Mas as taxas foram rapidamente rejeitadas pelo potencial danoso à economia brasileira e Lula, opondo-se a elas, antecipou o discurso eleitoral. “As tentativas anteriores de polarizar com a oposição não ganharam adesão além do campo da esquerda, mas a defesa da soberania furou esse bloqueio. O presidente ganhou para si uma narrativa tangível e soube, pela comunicação, capturá-la como bandeira política“, disse à IstoÉ Monalisa Torres, professora de teoria política da UECE (Universidade Estadual do Ceará).

Lula: recuperação da popularidade é sensível, mas virou obstáculo para a oposição
Antes um entrave para o projeto de reeleição do petista, a popularidade do governo melhorou. Uma pesquisa Ipespe divulgada na quinta-feira, 25, mostrou que 50% aprovam o governo federal. Em julho, eram 43%. “Quando Tarcísio conseguiu se equilibrar entre os apoios do bolsonarismo e da elite econômica e partidária, Lula enfrentava um momento de grande desgaste, mas isso mudou“, acrescentou a professora.

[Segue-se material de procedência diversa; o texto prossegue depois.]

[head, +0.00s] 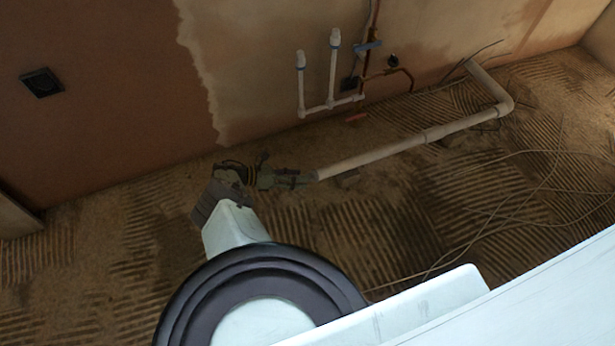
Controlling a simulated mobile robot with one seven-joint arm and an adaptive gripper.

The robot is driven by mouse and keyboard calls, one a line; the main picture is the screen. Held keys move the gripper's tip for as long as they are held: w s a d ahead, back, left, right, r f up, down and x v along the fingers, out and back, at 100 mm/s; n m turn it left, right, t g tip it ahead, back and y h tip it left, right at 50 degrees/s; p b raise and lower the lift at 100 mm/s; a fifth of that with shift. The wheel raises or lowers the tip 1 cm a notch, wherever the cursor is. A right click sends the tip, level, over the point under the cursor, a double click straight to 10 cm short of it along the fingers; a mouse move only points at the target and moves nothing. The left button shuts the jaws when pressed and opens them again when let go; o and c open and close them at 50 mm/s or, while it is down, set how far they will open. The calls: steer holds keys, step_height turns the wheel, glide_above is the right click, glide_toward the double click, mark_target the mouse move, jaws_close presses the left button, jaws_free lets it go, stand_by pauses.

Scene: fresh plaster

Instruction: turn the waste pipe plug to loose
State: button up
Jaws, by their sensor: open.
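The pale waste pipe (400,146) lies low over the ribbed floor. It runs from the picture's middle to an elbow at the right, then bends up to the wall. My gripper (306,178) is at the pipe's near left end, pointing right along the pipe. Its jaws are open, with the fingers at or around that end. The plug cannot be made out; the dark fingers cover the pipe's end. I cannot tell whether the fingers touch the plug or the pipe.
White capped supply pipes (332,70) and copper pipe (400,73) with blue and red valve handles stand at the wall behind. Loose cables (470,212) lie on the floor at the right. A dark socket box (41,82) is on the left wall.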

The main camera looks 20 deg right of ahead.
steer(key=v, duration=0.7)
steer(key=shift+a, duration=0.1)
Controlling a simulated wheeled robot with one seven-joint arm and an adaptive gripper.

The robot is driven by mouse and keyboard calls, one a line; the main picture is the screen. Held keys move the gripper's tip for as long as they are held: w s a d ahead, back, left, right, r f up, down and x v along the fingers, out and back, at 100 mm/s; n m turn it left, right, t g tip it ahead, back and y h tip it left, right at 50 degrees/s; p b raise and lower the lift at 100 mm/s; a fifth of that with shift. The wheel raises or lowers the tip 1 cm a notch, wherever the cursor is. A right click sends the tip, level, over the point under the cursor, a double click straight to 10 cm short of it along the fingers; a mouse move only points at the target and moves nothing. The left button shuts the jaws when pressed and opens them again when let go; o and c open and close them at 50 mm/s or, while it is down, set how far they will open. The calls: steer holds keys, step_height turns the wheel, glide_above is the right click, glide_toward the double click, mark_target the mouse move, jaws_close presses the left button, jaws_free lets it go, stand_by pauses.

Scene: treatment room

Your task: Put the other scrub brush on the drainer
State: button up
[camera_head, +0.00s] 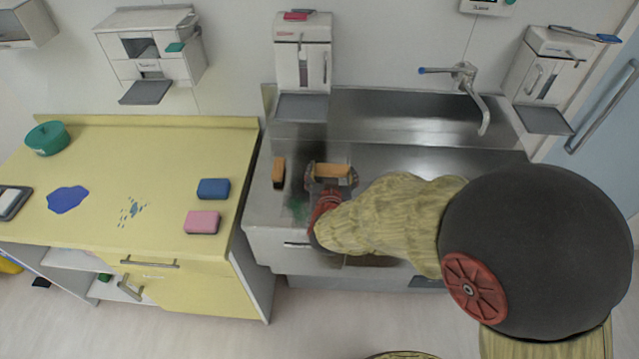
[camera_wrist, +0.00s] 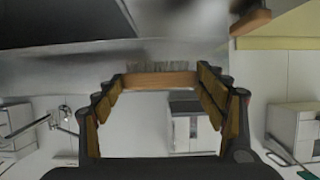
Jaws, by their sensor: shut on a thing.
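A wooden scrub brush (camera_head: 332,170) is between the fingers of my gripper (camera_head: 331,180), over the left part of the steel sink unit. In the wrist view the held brush (camera_wrist: 160,80) spans crosswise between the two fingers of my gripper (camera_wrist: 162,88), with its pale bristles showing. A second scrub brush (camera_head: 279,171) rests on the left steel surface of the sink unit (camera_head: 262,208), left of my gripper and apart from it. It also shows at the upper right in the wrist view (camera_wrist: 251,21). I cannot clearly make out the drainer's borders beneath my arm.
A yellow counter (camera_head: 110,180) stands left, with a blue sponge (camera_head: 213,189), a pink sponge (camera_head: 202,222) and a green pot (camera_head: 47,138). A dispenser (camera_head: 302,60) is behind the brushes. The tap (camera_head: 466,80) is at the back right. My arm hides the front right.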

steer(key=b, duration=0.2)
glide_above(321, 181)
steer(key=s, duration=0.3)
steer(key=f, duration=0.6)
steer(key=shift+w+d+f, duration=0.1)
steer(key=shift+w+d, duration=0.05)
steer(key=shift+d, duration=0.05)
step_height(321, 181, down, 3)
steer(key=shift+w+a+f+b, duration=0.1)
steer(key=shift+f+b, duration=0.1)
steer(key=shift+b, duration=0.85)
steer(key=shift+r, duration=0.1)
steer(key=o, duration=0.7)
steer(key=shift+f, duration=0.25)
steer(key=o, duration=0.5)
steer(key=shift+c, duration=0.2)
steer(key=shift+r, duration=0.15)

Para Yuri Sanches, o cenário de recuperação vem de “acertos recentes do governo, mas também de erros estratégicos do campo oposicionista. Na avaliação comparativa com a atuação do bolsonarismo ou do ‘centrão’, a gestão Lula tem se saído melhor”.
O caminho seguro
Além do obstáculo incumbente, Tarcísio também enfrenta problemas no que poderia usar como plataforma de campanha: seu próprio trabalho. Enquanto negociava a anistia, o governador viu um ex-delegado-geral da Polícia Civil “jurado de morte” pelo PCC (Primeiro Comando da Capital) ser executado a tiros na Praia Grande, expondo as dificuldades da gestão para enfrentar o crime organizado.
Mesmo com o desgaste, o governador tem boas perspectivas caso cumpra a antiga promessa de concorrer à reeleição. Em pesquisa AtlasIntel divulgada no início de setembro, ficou à frente dos ministros da Fazenda, Fernando Haddad (PT), do Empreendedorismo, Márcio França (PSB), e do vice-presidente Geraldo Alckmin (PSB), que governou quatro vezes o estado.
Aliados consideram que, no cenário atual, Tarcísio teria um “caminho seguro” para garantir mais quatro anos no Palácio dos Bandeirantes e adiar a candidatura presidencial para 2030. “A política é dinâmica, e o tabuleiro mostrou que essa é uma pretensão muito menos arriscada”, disse Monalisa Torres.

Ratinho Júnior: alternativa à desistência de Tarcísio na direita
Em um momento de maior otimismo para a oposição, essa foi a sugestão dada por Gilberto Kassab, presidente do PSD, secretário de governo de Tarcísio e articulador onipresente da política brasileira. Em declaração mais recente, o dirigente disse que, caso o governador não concorra em 2026, o partido “tem seu rumo”, referindo-se às pré-candidaturas do governador do Paraná, Ratinho Júnior, e do Rio Grande do Sul, Eduardo Leite.
Conforme revelou o jornal O Globo, o parananense é a opção favorita, inclusive, do próprio Tarcísio. “Ratinho é menos identificado com o bolsonarismo e tem a seu favor a boa avaliação à frente do Paraná, cuja popularidade é registrada também em estados como São Paulo, Santa Catarina e Mato Grosso do Sul. O principal obstáculo é o nível de conhecimento, inferior ao do próprio governador paulista”, afirmou Renato Dorgan, presidente do instituto de pesquisas Travessia, à IstoÉ.
Publicamente, Tarcísio nega ser candidato à Presidência e diz querer concorrer à reeleição.